The Ain’t No Such Thing As A Free Lumch

Jeff Jacoby gets it, even if none of the politicians in either party do, From his article in the Boston Globe about the tax rebate:

But where did that $800 come from in the first place? Does the federal government have a warehouse full of surplus money it can spread around when recession clouds appear on the horizon? Of course not. Washington already spends more money than it has; just three months into the new fiscal year, the budget deficit is up to $107 billion.

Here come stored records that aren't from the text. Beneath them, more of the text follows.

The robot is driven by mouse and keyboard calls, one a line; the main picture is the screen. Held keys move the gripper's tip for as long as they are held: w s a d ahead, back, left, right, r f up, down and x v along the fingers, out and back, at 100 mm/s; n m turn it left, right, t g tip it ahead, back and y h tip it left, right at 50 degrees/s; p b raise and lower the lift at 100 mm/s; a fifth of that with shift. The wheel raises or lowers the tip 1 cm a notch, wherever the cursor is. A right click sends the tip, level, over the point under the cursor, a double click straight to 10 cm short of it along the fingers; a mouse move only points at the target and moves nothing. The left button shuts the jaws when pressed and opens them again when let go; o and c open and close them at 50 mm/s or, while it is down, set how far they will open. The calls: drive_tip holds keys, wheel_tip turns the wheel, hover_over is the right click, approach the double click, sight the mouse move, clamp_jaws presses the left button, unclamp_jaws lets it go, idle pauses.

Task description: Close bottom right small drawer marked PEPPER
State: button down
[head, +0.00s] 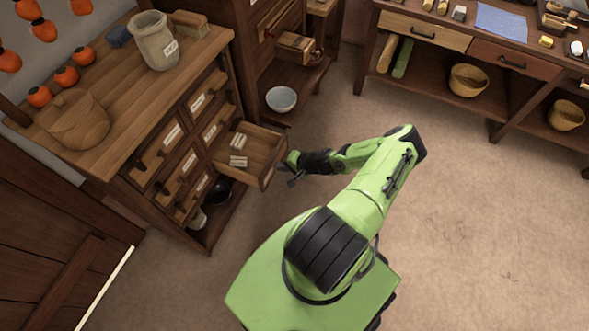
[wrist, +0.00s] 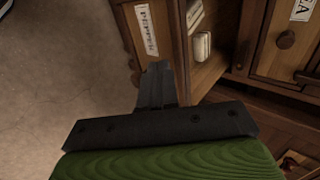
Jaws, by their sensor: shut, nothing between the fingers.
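The small drawer marked PEPPER (head: 258,143) stands pulled out from the right side of the wooden cabinet's front in the head view. Two pale bundles (head: 238,161) lie inside it. In the wrist view its front carries the PEPPER label (wrist: 147,30), and a pale bundle (wrist: 203,46) shows inside. My gripper (head: 292,181) is just outside the drawer's front in the head view. In the wrist view my gripper (wrist: 156,68) has its fingers shut and empty, close to the drawer front below the label. I cannot tell whether they touch it.
The cabinet top (head: 120,90) holds a jar (head: 155,42) and a lidded wooden pot (head: 75,120). A second cabinet with a partly open drawer (head: 295,42) and a white bowl (head: 281,99) stands beyond. A shelved table (head: 490,45) is at the upper right. The floor (head: 470,190) at right is clear.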

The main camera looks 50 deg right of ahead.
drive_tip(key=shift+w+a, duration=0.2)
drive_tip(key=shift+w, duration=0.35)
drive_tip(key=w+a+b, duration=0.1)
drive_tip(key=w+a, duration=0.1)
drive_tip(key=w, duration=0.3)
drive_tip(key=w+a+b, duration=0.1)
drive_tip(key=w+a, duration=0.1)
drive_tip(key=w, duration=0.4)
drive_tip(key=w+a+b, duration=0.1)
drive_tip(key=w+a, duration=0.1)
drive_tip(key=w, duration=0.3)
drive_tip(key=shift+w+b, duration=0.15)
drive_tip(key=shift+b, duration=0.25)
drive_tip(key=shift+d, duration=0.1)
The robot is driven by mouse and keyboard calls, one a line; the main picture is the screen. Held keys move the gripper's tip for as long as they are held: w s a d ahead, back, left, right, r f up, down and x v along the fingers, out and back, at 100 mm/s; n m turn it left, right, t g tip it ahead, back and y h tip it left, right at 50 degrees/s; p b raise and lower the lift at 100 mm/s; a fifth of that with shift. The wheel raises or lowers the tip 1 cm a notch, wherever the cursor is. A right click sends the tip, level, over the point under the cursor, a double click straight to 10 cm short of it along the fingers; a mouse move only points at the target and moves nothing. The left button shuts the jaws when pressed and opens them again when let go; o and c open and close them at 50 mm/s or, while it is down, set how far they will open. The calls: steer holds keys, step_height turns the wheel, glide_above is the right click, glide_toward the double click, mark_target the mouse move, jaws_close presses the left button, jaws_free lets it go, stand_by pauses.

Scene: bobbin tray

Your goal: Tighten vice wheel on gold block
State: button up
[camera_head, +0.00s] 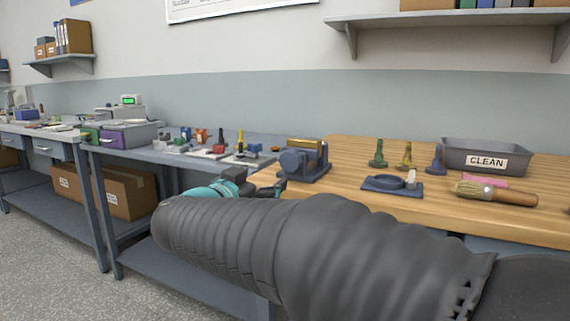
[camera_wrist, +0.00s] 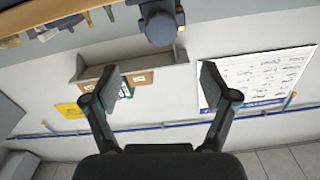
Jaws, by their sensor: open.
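The blue-grey vice (camera_head: 318,170) stands on the wooden bench near its left end. The gold block (camera_head: 306,144) sits at the top of the vice, between its jaws. The round vice wheel (camera_head: 291,161) is on the side of the vice facing me. In the wrist view, the wheel (camera_wrist: 161,28) is at the top centre, beyond the fingertips. My gripper (camera_wrist: 160,82) is open, with its two fingers wide apart and nothing between them. In the head view, my gripper (camera_head: 273,187) is partly hidden by my arm and is close to the vice, at the bench's front edge.
Right of the vice are a dark blue stand (camera_head: 393,187), several small coloured pieces, a brush (camera_head: 495,193) and a grey bin marked CLEAN (camera_head: 486,155). A grey bench (camera_head: 150,160) with small parts stands to the left. The wooden bench's front edge (camera_head: 460,224) is near my arm.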

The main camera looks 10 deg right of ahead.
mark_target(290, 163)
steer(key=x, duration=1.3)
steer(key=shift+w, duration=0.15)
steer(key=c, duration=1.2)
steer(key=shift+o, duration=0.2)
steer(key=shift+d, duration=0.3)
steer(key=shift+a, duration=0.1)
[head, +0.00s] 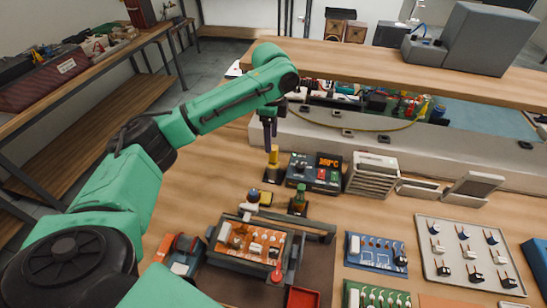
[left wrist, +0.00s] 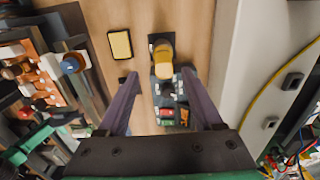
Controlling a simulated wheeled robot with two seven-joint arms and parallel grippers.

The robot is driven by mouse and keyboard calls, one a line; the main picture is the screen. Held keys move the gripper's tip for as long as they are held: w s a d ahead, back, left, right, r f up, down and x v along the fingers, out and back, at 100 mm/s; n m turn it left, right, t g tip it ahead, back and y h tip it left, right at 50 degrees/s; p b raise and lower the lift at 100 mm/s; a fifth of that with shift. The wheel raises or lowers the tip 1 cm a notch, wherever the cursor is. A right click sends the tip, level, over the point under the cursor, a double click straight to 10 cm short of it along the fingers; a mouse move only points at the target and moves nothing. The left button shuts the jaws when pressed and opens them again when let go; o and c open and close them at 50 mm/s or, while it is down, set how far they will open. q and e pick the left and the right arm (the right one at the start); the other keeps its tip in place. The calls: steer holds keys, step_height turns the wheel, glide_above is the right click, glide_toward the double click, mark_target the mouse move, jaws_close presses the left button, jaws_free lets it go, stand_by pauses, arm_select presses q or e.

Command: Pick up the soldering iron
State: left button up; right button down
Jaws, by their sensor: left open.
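The soldering iron (head: 273,156) stands upright with its yellow handle up, in a small dark holder (head: 271,176) left of the soldering station (head: 316,172) with its lit display. In the left wrist view its yellow handle (left wrist: 163,52) shows just beyond my fingertips, roughly midway between them. The station (left wrist: 172,105) shows between the fingers. My left gripper (head: 269,142) points down right above the iron; it also shows in the left wrist view (left wrist: 161,75). Its purple fingers are open and hold nothing. Whether they touch the handle cannot be told. The iron's tip is hidden. My right gripper is out of view.
A circuit board in a holder (head: 250,239) stands in front, with a small yellow pad (head: 266,198) behind it. A grey ventilated box (head: 372,174) stands right of the station. A raised shelf (head: 400,77) runs along the back. Bare bench lies left of the iron.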

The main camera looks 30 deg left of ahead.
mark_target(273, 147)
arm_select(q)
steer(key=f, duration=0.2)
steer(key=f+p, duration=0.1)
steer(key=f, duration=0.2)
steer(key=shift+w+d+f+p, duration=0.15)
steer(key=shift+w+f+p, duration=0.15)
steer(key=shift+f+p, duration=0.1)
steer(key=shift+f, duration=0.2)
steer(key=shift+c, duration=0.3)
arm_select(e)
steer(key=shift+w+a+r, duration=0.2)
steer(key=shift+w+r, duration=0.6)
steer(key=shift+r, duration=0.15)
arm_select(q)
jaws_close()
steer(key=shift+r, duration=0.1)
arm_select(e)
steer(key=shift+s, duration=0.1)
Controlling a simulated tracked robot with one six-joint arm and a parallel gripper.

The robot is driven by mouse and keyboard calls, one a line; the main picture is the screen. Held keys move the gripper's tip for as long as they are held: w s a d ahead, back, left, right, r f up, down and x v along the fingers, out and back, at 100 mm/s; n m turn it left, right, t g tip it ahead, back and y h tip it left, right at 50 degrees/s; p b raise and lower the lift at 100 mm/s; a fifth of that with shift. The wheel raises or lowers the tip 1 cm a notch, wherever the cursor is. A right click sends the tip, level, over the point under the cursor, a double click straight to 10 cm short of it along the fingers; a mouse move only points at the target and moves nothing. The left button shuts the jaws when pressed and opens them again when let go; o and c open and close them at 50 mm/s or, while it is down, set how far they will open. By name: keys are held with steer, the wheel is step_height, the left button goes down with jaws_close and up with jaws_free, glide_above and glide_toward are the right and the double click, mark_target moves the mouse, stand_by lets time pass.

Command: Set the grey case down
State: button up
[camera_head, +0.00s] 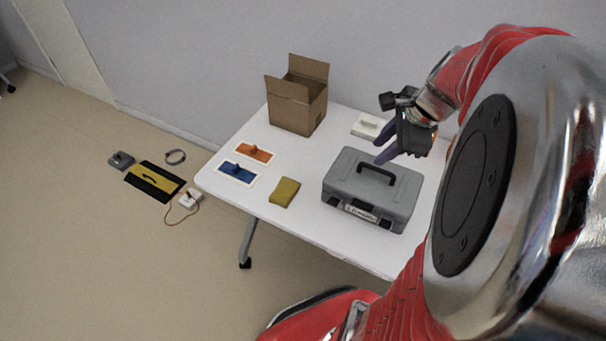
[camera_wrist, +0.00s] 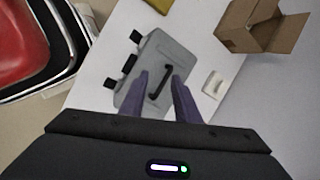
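The grey case (camera_head: 372,190) lies flat on the white table, with its black handle on top and a label and dark latches on its front side. In the wrist view the grey case (camera_wrist: 155,75) is beyond my fingers, with its handle between the two fingers in the picture. My gripper (camera_head: 382,145) is above the back of the case, apart from the handle. In the wrist view my gripper (camera_wrist: 165,85) has its two purple fingers spread, with nothing held between them.
A yellow-black mat (camera_head: 155,181) and small items lie on the floor at left.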

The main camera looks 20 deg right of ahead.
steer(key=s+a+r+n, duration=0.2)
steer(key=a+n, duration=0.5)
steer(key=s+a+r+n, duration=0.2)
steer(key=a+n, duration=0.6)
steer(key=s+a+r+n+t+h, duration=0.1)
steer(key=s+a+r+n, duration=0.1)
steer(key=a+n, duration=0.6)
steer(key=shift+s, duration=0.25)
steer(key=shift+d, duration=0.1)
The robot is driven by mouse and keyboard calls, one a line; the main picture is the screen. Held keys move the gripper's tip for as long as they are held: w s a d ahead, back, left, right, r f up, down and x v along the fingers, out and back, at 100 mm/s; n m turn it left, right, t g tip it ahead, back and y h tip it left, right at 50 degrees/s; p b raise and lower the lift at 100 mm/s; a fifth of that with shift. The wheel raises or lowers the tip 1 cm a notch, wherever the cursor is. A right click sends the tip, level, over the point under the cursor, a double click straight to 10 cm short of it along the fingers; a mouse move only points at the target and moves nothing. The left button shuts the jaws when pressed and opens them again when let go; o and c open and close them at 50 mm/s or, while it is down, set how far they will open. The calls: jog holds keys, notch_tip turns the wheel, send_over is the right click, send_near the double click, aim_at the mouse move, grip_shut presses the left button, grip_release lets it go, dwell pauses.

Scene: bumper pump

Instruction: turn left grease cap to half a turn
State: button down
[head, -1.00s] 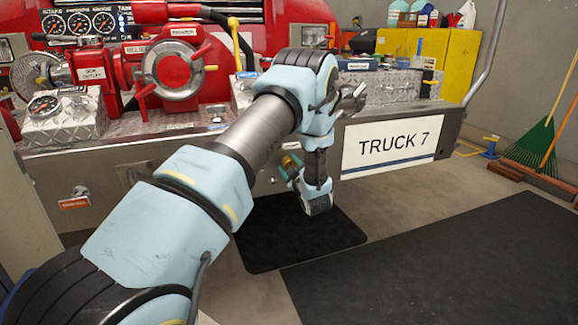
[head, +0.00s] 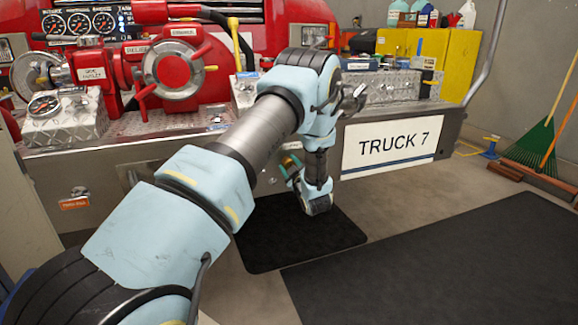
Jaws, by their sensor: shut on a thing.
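My arm reaches across the middle of the head view and bends down in front of the truck's bumper (head: 90,165). My gripper (head: 289,164) shows only in part, as a small teal and dark end beside my wrist at the bumper's front face. It is shut on something there, which I take to be the left grease cap. The cap itself and the fingertips are mostly hidden behind my arm, so the cap's turn angle cannot be read.
Red pump fittings with a round valve (head: 173,70) and gauges stand above the bumper. A TRUCK 7 plate (head: 391,146) is at its right. Black mats (head: 450,260) cover the floor; a yellow cabinet (head: 455,60) and a green broom (head: 530,140) stand at right.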

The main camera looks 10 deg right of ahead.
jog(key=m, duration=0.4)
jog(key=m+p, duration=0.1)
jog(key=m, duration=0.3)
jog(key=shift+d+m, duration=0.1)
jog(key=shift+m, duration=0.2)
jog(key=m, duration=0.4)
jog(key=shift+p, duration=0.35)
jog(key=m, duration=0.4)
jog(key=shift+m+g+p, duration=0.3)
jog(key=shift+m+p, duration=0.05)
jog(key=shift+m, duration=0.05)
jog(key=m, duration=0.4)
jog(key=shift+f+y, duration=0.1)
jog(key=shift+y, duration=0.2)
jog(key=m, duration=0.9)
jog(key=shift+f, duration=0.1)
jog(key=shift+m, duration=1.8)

And since no one is proposing to pay for a stimulus package by curtailing other spending, the only way Uncle Sam is going to come up with your $800 is to borrow it.

In other words, before any money can be injected into the economy by means of rebate checks or other benefits, it must first be extracted from the economy by means of borrowing (or taxation). The $800 you spend at Home Depot or SeaWorld is $800 not available to the bond buyer who lent Uncle Sam the money for your rebate check. Washington cannot jump-start the US economy by taking money from Jane and giving it to Joan any more than I can boost my own prosperity by withdrawing money from a downtown ATM and depositing it in an uptown ATM. There’s no free lunch.

But if Washington really has the power to restore vim and verve to the nation’s economy by simply moving money around, why not do so all the time? Why should there ever be an economic slowdown if government spending can prevent it?

Here’s why: Because the business cycle hasn’t been repealed. Because booms are still followed by busts. Because politicians and policymakers cannot make a $14 trillion economy jump through hoops, particularly not by going even more deeply into debt.

The engine of economic growth is creating new wealth, not redistributing existing wealth. Rebating some of last year’s taxes or expanding welfare-like benefits won’t encourage anyone to be more productive. Permanently lowering tax rates – letting Americans keep more of the money they earn – will.

True, tax cuts instead of tax rebates would mean no kiss in the mail. Most politicians would rather treat you to a free lunch than stimulate you to work, invest, and take more risks.